Wise men with wide foreheads, wondering in that pit Struggled without success to string them into words.

They lever up the lid of the coffin and find there a body nobly clad. The body is as fresh as if it were alive, with red lips and so on. After a prayer, St Erkenwald speaks to the corpse and rouses it, raises it from the dead, or at least from limbo. Unlike Lazarus, who keeps quiet about what happened to him, this revenant is talkative. He was a judge who has remained in limbo for almost eight hundred years. Having been born before Christ, he cannot enter Heaven, for all his good works. He’s a heathen. A point of Christian doctrine is being raised.

As Erkenwald blesses the judge in the name of the Father, his tears fall on the sufferer, who is thereby baptized. With joy, the heathen relates how his soul is released, to fly to Heaven.

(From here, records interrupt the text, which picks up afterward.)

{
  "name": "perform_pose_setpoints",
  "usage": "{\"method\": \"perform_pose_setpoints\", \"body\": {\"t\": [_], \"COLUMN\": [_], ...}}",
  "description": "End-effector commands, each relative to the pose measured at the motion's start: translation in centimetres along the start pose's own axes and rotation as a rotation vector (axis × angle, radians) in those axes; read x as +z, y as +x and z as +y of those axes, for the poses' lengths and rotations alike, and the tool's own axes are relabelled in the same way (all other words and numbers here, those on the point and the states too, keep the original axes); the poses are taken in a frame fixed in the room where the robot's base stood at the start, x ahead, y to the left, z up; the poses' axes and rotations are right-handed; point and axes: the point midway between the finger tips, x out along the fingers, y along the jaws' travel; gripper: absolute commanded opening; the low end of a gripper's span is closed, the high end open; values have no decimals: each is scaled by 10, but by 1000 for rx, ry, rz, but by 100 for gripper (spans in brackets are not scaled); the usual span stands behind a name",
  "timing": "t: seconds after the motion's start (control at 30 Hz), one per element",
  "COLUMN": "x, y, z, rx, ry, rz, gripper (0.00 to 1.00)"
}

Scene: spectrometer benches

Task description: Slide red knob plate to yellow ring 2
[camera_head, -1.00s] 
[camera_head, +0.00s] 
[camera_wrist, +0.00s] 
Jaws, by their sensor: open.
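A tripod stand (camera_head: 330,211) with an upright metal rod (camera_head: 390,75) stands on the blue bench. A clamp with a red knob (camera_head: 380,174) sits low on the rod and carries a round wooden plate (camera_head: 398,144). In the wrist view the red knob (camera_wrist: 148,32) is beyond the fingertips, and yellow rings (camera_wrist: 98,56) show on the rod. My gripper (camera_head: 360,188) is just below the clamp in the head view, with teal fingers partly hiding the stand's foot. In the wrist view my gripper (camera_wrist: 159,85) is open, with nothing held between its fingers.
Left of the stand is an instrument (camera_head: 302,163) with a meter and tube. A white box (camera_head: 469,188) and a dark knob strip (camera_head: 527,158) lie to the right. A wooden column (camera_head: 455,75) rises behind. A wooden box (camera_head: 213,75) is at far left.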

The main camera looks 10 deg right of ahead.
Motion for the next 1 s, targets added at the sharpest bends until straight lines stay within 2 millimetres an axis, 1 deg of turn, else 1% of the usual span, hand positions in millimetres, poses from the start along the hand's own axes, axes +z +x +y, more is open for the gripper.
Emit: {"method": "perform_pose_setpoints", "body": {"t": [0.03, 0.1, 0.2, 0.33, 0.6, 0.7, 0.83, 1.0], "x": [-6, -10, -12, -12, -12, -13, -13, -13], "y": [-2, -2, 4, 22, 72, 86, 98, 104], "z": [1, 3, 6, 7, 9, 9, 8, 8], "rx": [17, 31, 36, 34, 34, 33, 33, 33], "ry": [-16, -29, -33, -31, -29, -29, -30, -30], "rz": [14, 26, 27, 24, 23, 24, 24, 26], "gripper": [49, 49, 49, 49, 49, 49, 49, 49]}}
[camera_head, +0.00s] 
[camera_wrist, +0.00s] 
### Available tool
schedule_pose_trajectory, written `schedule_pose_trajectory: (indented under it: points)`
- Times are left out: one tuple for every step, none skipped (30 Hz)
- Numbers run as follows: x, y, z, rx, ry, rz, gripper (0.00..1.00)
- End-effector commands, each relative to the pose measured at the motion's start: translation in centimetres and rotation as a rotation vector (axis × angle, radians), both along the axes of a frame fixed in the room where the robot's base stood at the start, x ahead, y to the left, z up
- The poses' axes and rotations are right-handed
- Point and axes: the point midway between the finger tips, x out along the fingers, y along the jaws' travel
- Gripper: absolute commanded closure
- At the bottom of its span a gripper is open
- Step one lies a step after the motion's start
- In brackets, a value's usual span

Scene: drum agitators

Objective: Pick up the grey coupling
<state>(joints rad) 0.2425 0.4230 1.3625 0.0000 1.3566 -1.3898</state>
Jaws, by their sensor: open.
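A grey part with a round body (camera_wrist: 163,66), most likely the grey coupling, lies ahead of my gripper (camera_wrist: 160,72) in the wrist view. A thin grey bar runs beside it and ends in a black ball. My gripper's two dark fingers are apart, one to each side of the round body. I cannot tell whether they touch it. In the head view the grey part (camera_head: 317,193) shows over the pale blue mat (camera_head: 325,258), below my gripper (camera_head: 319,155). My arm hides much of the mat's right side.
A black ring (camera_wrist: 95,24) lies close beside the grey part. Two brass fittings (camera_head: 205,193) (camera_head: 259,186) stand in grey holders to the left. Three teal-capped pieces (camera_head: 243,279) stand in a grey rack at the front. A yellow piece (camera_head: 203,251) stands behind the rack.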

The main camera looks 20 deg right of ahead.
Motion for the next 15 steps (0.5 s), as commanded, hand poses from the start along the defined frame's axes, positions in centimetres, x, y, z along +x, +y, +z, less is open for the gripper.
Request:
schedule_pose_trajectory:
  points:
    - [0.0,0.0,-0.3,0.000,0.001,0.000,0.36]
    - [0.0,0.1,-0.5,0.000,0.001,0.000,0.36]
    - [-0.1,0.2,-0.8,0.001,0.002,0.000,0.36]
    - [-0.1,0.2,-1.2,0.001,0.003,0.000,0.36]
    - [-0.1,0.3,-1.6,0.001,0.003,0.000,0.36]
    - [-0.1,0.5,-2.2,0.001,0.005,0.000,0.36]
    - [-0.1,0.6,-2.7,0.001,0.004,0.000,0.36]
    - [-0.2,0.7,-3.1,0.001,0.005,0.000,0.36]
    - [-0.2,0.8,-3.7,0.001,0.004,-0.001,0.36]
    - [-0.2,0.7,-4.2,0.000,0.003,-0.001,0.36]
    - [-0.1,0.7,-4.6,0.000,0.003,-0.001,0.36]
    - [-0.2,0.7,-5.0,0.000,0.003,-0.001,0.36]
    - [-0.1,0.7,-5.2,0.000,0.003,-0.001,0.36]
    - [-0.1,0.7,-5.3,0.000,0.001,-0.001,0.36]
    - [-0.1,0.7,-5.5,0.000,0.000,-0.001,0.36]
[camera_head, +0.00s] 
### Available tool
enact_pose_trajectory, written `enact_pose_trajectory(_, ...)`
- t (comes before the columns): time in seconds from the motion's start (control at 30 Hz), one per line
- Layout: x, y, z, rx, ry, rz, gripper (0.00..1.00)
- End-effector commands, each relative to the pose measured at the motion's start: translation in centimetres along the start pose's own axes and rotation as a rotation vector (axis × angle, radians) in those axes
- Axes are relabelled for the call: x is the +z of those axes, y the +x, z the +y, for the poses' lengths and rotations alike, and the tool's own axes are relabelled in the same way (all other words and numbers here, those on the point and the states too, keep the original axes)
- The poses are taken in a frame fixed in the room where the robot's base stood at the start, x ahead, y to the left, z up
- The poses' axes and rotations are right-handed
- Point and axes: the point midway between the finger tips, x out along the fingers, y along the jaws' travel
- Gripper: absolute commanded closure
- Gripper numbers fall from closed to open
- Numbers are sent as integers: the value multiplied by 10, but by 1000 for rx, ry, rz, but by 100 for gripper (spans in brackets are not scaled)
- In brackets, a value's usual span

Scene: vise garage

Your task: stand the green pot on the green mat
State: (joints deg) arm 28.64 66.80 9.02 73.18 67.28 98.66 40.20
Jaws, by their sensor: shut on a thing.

With that he stopped speaking and said no more. But suddenly his sweet face sank in and vanished, And all the beauty of his body blackened like mould, As foetid as fungus that flies up in powder![1]

We seem to perceive here the precursor of a number of themes, from the Seven Sleepers of Ephesus, mentioned in Gibbon,[2] through to those two nineteenth-century monoliths of corrupt resurrection, Frankenstein and Dracula, passing on the way all the eerie vaults which lie in wait for the heroines of such Gothic works as Mrs Ann Radcliffe’s The Mysteries Of Udolpho.

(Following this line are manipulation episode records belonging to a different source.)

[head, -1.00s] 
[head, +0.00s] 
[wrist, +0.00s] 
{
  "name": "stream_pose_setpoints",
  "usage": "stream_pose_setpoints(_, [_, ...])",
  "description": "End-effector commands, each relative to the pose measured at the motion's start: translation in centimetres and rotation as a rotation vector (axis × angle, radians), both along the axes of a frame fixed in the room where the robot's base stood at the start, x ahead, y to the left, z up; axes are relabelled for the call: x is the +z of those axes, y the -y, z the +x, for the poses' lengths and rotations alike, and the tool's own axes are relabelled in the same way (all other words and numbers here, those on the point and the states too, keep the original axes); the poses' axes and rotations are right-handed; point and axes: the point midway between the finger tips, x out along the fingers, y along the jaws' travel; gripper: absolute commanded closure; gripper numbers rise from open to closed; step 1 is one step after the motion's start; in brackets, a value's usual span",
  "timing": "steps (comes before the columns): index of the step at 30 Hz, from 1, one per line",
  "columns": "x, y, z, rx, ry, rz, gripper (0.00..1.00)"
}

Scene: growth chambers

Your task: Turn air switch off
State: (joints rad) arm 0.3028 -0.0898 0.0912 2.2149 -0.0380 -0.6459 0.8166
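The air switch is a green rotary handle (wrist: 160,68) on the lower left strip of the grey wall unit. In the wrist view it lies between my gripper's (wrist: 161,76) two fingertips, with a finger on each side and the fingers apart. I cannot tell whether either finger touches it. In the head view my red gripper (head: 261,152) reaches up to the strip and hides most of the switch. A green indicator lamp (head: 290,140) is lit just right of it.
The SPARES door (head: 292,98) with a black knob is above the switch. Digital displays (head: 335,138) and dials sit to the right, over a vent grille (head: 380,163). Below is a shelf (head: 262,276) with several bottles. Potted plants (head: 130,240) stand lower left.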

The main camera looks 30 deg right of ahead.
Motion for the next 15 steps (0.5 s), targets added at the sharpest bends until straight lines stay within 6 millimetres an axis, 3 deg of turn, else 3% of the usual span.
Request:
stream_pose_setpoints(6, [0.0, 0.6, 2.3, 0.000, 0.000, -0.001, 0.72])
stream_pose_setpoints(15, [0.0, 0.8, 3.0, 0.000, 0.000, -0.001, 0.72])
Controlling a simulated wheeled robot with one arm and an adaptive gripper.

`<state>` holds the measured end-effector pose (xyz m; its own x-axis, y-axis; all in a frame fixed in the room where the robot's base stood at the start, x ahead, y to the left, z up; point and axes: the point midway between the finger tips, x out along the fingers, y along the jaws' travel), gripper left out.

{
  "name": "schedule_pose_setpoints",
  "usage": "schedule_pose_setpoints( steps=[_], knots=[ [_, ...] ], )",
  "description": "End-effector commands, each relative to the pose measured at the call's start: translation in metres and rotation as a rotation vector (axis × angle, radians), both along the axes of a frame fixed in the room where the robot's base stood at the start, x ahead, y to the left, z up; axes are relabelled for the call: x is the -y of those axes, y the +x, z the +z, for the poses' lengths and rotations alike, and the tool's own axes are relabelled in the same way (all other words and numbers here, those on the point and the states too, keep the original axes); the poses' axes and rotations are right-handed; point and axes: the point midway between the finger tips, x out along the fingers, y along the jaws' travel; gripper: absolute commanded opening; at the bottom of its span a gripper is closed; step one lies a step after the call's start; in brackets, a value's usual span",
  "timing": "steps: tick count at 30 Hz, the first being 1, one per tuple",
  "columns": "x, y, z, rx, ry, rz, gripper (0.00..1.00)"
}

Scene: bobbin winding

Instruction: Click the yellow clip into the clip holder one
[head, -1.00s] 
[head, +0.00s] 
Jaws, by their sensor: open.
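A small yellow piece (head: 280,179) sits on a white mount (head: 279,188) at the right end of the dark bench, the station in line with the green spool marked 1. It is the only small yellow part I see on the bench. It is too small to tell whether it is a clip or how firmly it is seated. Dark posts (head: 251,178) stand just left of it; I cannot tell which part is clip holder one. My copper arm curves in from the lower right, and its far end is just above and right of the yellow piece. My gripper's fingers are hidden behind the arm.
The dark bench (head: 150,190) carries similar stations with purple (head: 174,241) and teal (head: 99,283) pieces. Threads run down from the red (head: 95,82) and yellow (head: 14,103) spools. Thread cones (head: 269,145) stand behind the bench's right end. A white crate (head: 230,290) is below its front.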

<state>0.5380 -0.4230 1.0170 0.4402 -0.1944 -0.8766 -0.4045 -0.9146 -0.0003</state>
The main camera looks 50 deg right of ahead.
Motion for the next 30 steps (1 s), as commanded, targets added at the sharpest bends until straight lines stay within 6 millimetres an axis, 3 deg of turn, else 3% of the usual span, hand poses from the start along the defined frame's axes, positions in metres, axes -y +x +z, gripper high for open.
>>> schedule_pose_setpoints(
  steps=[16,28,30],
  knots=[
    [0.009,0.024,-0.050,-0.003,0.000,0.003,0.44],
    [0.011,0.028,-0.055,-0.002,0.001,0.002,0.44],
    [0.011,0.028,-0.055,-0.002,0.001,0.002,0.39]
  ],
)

One might also mention here ghost stories, a very English genre. Ghosts always appeared dressed—wearing something, armour, archaic costume, a winding sheet. In the poem, Erkenwald’s heathen similarly has the power to preserve his clothes intact. A peculiar power.

All this could hardly be called a tradition, but it does represent a line of thought. Perhaps it’s part and parcel of a consciousness of the buried past which is peculiarly British. In the USA, there was no buried past until yesterday; T. H. O’Sullivan was there to photograph the Battle of Gettysberg. You don’t share Europe’s secrecy. That’s why Hollywood’s in California, USA, not say, Paris, France. We have Stonehenge; you have Scientology. When you began to turn to scientific disciplines to uncover the forgotten story of the nomads who entered by way of the Bering Straits bridge, to fill this continent and its southern counterpart thousands of years ago, you created a new past—a future, as it were, with a sell-by date long expired.

Yet your past lacks a domestic touch, that intimacy with the past as dwelling in the next room behind the wardrobe, which is one essential of many British fantasies. Alan Garner’s work, for example, in Red Shift or The Owl Service, where ancient Celtic remains lie within sight of Jodrell Bank.

There isn’t and can’t be the equivalent of this kind of fantasy in the USA. The house is, of course, a dominant symbol in fiction from last century on, a common symbol all over the Western world. But houses evidently signify different things in the US and the UK.

Consider, for instance, the comparative scarcity of houses in the US, where 64% of the population own their own houses. The figure in England is about the same. With a population only four times larger than the UK and a land area about 3,000 times greater, the US plainly has comparatively fewer houses. Scarcity breeds suspicion. When our houses—our homes (that very English English word)—are haunted, we continue to live in them, quite often cherishing our ghost, giving it pet names. In the US, if we are to believe the evidence of the movies, from the celebrated Usher abode onwards, houses burst apart with evil. They provide no sanctuary. There’s little amity in Amityville, is there? Fantasy after fantasy shows houses going up in flames. Even in realist fantasies such as the movie Fatal Attraction, the home provides no secure place: the enemy worms her way in, supernaturally able to glide through phone, apartment and country house, into that sanctum sanctorum, the bathroom …

Having said all this, I have almost persuaded myself that there is a difference between the fantasy of the two countries. I’ve been talking only of subject matter and approach. Had we discussed style, we would have found more differences. But really it’s a matter of camels and humps again.

And, of course, the two animals have mated. The moment of coupling occurred in the 1960s, with the publication of Tolkien in the States. In England Tolkien’s The Lord of The Rings caused little stir. We’re long on genius, short on enthusiasm. It was here in the States that he was taken up on the most extraordinary scale. From then on, there was no respite. From then on, fantasy was to gain over SF. From then on, it was but a giant step forward for womankind to the Age of Le Guin and Earthsea and Anne McCaffrey and her dragons.

Now, fantasy and the elder gods rule supreme, like groundelder over-running a neglected estate.

Tis an unweeded garden, That grows to seed; things rank and gross in nature Possess it merely.

There’s so much imitation, so much derivation, so much commercialism, who can be bothered to judge? Discernment is lost. At last, all fantasy is the same. The successors of Thomas Covenant roam through lands resembling the lands of the Belgariad.

Et voilà—at last, what we’ve all been longing for! The result of this industrious miscegenation? A monstrosity with three humps! Yours, mine, ours.

1. Trans. Brian Stone, The Owl and the Nightingale, Penguin Books, 1971.

2. Edward Gibbon, The History of the Decline and Fall of the Roman Empire, 1773, Chapter XXXIII.